North Korean fishing boats have swarmed into waters off Russia’s far east coast in recent months, while North Korean manufacturers of products from jam and sausages to beer and accordions have registered trademarks with Russia’s Federal Service for Intellectual Property.

Russia is building a $100mn road bridge over the Tumen river along the countries’ land border, and plans are in the works to reopen a 10,000km rail link between their capitals. Over the past year the heads of North Korean universities have travelled to meet their Russian counterparts in Vladivostok, while North Korean athletes have competed in Russia and Russian theatre troupes have performed in Pyongyang.

Russian foreign minister Sergei Lavrov met Kim on the leader’s yacht near the North Korean beach resort of Wonsan last week. Kim said his country would “unconditionally support” Russian goals in Ukraine, while Lavrov said Russia “respects and understands” North Korea’s rationale for pursuing a nuclear weapons programme.

Kim Jong Un hosted Lavrov on his yacht in a North Korean seaside resort last week © KCNA/EPA/Shutterstock

Andrei Lankov, a North Korea expert at Kookmin University in Seoul, said that “having previously downplayed the extent of their military co-operation, the two countries now want the world to know that their relationship is being built to last”.

The North Korean economy largely relies on production of coal, concrete and industrial plastics, and has been kept afloat by food, fuel and fertiliser from neighbouring China, its biggest trading partner.
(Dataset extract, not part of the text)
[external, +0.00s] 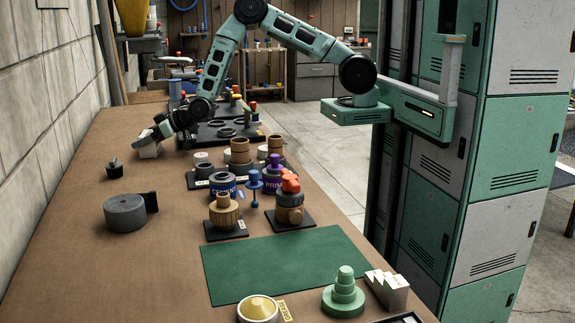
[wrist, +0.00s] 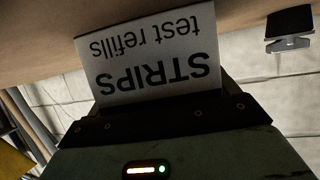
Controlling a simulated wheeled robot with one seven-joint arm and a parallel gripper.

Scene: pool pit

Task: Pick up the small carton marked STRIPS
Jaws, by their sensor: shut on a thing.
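The small carton marked STRIPS fills the middle of the wrist view (wrist: 150,55); it is pale grey-white, with "STRIPS test refills" reading upside down. My gripper (wrist: 155,100) is shut on it, with the dark jaws across the carton's near end. In the external view the carton (external: 149,150) shows as a small pale block under my gripper (external: 150,137) at the left side of the bench. I cannot tell whether the carton touches the bench top.
A small dark stand (external: 114,168) and a grey cylinder (external: 125,213) are on the bench near my gripper. Several fittings and cans stand to the right, around the blue cement can (external: 222,185). A green mat (external: 285,263) lies nearer. The bench's left-middle is mostly clear.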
More recently, the regime has also raised hundreds of millions of dollars through sophisticated cryptocurrency hacks.

Moscow’s patronage could have a “genuinely transformative” effect on the North Korean economy by reviving North Korea’s mining and agricultural sectors, said Peter Ward, a research fellow at the Sejong Institute think-tank.

“Even modest investments in rural infrastructure could bring real benefits for swaths of the North Korean population,” he said.
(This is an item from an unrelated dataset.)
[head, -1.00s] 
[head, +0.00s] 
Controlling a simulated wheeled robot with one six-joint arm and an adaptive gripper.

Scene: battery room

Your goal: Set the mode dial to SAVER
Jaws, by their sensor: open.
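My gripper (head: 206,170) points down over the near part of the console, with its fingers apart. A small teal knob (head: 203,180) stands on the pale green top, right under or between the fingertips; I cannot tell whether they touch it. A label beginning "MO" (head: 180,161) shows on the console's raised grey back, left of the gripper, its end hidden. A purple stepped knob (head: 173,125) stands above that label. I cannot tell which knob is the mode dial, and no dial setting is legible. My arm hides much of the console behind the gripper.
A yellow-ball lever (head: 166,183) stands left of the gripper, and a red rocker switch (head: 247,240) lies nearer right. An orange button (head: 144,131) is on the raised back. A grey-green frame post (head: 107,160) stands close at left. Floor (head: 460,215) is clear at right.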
Pyongyang sealed its commitment to closer ties last year, supplying a grateful Kremlin with much-needed munitions and manpower, including the deployment of an estimated 13,000 troops to support Russia’s forces in the Kursk region.

The deployment is believed to have suffered heavy casualties, but earned praise from Russian security chief Sergei Shoigu, who hailed the North Korean soldiers for defending Russia “as if it was their own motherland”.

According to a recent report by South Korean military intelligence cited by South Korean state-owned news agency Yonhap last week, Pyongyang has also supplied 12mn rounds of shells to Russia since October, and is likely to dispatch more troops this summer.

In return, the deployment has generated billions of dollars for Kim’s regime in cash transfers, in-kind payments and technology transfers, according to expert analyses.

Last month, Shoigu announced a further deployment of 6,000 North Korean military personnel, among them 5,000 military construction workers to Kursk, which Lankov said appeared to be “a trial run to see how North Korean workers can fill Russia’s considerable labour needs” and free up manpower for the war.

View of the Russia-North Korea railway bridge and the estuary of the Tumen River
Russia is building a $100mn road bridge over the Tumen river along the countries’ land border © CFOTO/Reuters Connect

That partnership could outlive Russia’s wartime effort. Ward suggested that North Korean workers could be sent to help alleviate chronic labour shortages in Russia’s depopulated Far East. This would also be “a real cash cow for Pyongyang that is likely to last beyond the end of the Ukraine conflict”, he said.

Ward cautioned, however, that Pyongyang’s past behaviour suggested it would squander any Russian windfall. “While some of it will be spent on improving conditions for some of its own people, in reality a lot of it is likely to be wasted on prestige projects like skyscrapers in Pyongyang and other privileges for the elite,” he said.

Lankov noted that the burgeoning trade was likely to be of limited financial benefit to Russia. “Most of the items that North Korea exports are of little or no interest to Russian importers,” he said.

He added that, unlike Chinese companies — whose North Korean businesses have historically been guided by ethnic Chinese communities in the country — Russian companies would struggle to operate without the assistance and knowhow of local networks.

Beyond commercial ties, however, the countries’ military partnership will afford both Moscow and Pyongyang greater capacity to resist western diplomatic pressure even after the fighting in Ukraine subsides, analysts said.

“Moscow having access to Pyongyang’s reserves of artillery shells and ballistic missiles will continue to be useful as a means to intimidate Ukraine and other countries, giving Russia extra leverage in future negotiations,” Ward said.

Victor Cha, Korea chair at the Center for Strategic International Studies think-tank in Washington, added that Russian financing and technology were likely to accelerate the progress of North Korea’s weapons programme.

In March, Donald Trump signalled his intention to re-engage in diplomacy with Pyongyang, describing the North as a “big nuclear nation”, and Kim as a “very smart guy”.

But Cha said the US president would have to pay a far steeper price to convince Kim to slow or abandon his nuclear weapons than he was prepared to offer during his first term, when the two leaders met three times.

“Trump should not imagine that his bonhomie will somehow sour Kim on a lucrative relationship with Russia, or convince the North Korean leader to cede the tremendous leverage he now enjoys.”